Is there a practical application?

The research is basically purely fundamental, but later it may be possible to use the knowledge of the interactions in the manufacturing process of hard disks for instance.

How did you conduct your research, working with atoms?

I used an STM, a scanning tunnelling microscope. That is a microscope with a tip that scans the atoms, and with specific computer techniques you can ‘see’ the atoms on the surface.

What did you enjoy most during those four years?

Well, on a personal level: I got married and became a father of a daughter, and professionally I enjoyed the independence of the work. The specific focus of the research allowed looking into every small detail, which I find interesting. Also going to conferences is very stimulating, because having to write up your findings clears your mind and makes you to consider the problem from different angles. And it was very gratifying to find that phenomena for this substrate which could not be explained before, fit splendidly into this new theory.

What didn’t you like about the past four years?

Being involved in the Enschede fireworks disaster. I lived in the centre of the area where the explosion occurred. Nothing was left of my house. It is completely gone, with everything in it. Fortunately I wasn’t there at the time, being on holiday in Belgium. But we went back to nothing at all.

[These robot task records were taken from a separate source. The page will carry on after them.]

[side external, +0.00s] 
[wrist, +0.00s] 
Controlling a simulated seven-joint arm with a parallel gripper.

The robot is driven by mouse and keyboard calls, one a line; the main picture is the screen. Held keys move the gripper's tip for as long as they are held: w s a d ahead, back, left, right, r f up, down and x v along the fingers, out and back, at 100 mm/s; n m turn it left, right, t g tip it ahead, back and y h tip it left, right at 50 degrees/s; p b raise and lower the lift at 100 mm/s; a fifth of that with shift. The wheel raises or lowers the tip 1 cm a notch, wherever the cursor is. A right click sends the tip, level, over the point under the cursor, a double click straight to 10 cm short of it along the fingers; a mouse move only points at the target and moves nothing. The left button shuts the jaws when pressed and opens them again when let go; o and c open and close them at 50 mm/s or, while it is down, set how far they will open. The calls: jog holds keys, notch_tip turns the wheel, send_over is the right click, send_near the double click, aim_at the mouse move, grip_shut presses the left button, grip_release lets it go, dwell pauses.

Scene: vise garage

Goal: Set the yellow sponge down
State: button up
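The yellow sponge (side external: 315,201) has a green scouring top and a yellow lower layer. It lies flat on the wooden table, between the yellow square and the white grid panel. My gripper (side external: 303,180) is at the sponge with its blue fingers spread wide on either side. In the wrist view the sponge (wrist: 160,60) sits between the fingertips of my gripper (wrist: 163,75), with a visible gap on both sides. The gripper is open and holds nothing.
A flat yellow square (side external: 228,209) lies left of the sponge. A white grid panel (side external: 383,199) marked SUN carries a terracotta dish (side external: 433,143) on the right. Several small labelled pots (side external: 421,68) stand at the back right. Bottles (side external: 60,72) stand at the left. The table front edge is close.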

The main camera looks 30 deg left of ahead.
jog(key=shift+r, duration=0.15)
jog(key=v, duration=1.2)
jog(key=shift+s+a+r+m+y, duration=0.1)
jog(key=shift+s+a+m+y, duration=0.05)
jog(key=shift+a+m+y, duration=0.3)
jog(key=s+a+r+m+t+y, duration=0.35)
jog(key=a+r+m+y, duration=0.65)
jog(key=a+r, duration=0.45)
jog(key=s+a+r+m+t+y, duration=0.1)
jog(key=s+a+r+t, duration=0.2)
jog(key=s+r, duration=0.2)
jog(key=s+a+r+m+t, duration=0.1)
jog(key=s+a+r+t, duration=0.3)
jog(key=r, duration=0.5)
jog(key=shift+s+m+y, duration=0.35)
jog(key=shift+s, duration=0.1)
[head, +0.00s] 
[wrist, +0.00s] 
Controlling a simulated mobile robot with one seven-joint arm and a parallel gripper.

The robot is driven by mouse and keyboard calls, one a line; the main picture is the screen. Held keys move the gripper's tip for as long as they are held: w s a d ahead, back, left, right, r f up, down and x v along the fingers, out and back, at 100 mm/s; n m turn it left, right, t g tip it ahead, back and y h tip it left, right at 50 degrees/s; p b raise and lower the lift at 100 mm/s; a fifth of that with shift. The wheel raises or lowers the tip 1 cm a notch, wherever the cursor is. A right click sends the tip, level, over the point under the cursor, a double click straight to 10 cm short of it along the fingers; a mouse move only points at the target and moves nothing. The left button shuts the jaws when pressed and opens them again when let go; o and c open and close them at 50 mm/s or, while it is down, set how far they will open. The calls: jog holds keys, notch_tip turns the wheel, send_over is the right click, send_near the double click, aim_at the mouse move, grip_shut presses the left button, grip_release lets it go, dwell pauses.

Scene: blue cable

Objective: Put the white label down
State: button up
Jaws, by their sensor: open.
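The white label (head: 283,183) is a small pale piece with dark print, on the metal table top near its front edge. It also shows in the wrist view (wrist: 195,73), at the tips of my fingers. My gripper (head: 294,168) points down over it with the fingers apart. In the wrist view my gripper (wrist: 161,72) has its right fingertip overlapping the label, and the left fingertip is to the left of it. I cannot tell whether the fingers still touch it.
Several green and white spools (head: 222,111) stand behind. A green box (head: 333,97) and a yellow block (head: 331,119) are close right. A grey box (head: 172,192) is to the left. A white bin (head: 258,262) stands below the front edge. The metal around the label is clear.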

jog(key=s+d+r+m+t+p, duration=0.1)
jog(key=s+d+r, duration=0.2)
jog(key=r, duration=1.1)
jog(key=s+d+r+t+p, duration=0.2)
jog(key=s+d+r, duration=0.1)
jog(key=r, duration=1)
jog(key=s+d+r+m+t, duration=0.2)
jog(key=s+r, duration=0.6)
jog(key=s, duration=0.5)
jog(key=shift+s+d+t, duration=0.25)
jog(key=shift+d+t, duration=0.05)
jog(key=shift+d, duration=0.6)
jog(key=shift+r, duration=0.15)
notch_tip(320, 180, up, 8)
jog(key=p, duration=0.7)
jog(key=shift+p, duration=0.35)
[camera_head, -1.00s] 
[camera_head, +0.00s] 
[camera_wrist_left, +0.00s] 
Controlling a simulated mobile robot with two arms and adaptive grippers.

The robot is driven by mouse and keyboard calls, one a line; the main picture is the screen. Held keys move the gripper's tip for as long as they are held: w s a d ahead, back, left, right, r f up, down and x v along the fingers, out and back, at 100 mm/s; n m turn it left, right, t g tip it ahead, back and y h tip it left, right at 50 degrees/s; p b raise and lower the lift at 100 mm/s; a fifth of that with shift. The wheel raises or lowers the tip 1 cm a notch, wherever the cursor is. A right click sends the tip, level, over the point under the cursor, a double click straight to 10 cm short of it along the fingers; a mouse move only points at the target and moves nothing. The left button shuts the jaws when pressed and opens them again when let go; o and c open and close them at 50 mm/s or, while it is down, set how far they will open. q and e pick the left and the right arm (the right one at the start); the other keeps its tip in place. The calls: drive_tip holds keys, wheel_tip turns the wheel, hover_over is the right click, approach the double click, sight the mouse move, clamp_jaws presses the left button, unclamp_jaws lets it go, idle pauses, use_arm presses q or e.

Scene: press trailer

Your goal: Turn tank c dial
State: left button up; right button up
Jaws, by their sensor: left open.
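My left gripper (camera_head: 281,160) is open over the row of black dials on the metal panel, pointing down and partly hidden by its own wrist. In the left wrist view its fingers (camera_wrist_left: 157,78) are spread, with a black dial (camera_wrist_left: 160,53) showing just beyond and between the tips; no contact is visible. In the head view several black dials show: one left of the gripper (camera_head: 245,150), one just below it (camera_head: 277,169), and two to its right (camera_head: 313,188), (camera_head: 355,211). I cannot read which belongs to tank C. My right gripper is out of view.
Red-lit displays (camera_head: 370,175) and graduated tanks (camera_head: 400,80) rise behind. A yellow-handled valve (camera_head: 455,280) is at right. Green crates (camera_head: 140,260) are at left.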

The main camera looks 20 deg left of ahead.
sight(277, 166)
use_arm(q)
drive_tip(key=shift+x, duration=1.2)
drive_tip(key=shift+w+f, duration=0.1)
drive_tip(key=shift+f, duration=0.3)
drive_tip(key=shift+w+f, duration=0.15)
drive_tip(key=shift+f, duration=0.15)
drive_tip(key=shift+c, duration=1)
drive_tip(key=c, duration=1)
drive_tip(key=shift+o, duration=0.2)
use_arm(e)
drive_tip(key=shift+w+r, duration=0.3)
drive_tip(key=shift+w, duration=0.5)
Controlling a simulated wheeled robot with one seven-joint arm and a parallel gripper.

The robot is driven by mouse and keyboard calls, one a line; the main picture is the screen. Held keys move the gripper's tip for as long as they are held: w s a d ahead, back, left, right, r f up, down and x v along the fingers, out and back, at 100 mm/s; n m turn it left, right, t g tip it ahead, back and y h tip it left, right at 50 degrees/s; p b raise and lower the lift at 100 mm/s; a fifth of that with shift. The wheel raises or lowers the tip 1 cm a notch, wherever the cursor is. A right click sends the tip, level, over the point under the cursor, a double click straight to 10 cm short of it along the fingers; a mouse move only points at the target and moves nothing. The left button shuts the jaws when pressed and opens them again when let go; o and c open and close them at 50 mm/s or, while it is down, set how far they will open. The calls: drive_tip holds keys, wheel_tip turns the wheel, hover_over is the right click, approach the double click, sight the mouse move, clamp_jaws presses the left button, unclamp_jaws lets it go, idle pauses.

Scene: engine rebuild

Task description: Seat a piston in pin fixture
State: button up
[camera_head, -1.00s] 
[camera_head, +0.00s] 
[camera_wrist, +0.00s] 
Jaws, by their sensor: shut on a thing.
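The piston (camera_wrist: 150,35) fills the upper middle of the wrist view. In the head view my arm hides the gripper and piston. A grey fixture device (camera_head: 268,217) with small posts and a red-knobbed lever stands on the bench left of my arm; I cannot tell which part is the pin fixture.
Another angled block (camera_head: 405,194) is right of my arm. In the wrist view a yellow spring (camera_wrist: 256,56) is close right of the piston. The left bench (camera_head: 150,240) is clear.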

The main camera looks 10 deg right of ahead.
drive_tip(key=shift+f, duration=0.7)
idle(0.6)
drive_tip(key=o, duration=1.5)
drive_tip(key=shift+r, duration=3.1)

Did you lose any scientific material?

No, of course I did some work at home as well, but I am good at making backups, as everybody should be I think. All my research results were at the university. But emotionally it is quite a shock that takes a while to wear off.

We stayed with a colleague of mine for about 1,5 months. After that we got a house.

I do hear a slight accent, are you from Belgium?

Well, the nationalities in my life are quite a story. I was born in France, have the Belgian nationality, I did my master’s in Australia and will go there again, my wife was born in Madrid and a descendent from Chile and my daughter was born in the Netherlands and had no nationality at all for two weeks. Now she is Australian.

What are you going to do I Australia?

I am going to lecture at a university, half an hour from Sydney where I did my master’s.

It may seem quite a change from fundamental research to the down to earth practice of teaching, but I always wanted to be a lector at a university. And to be able to do that you first have to make your contribution to science and do a promotion research.

If becoming a university lecturer was the purpose of your promotion, couldn’t you have chosen an easier subject?

There are no easy subjects in a promotion research. You do have to come up with something new and show that you are capable to do independent research. You would not get away with half work: your promotor also has a scientific reputation to keep up.

What do you specifically like about lecturing?

Physics were the only constant factor in my life. I travelled a lot in my youth, we lived in different places, languages changed all the time but mathematics and physics were the same everywhere. It is the love for the subject that I want hand on. And I know that I am a good teacher.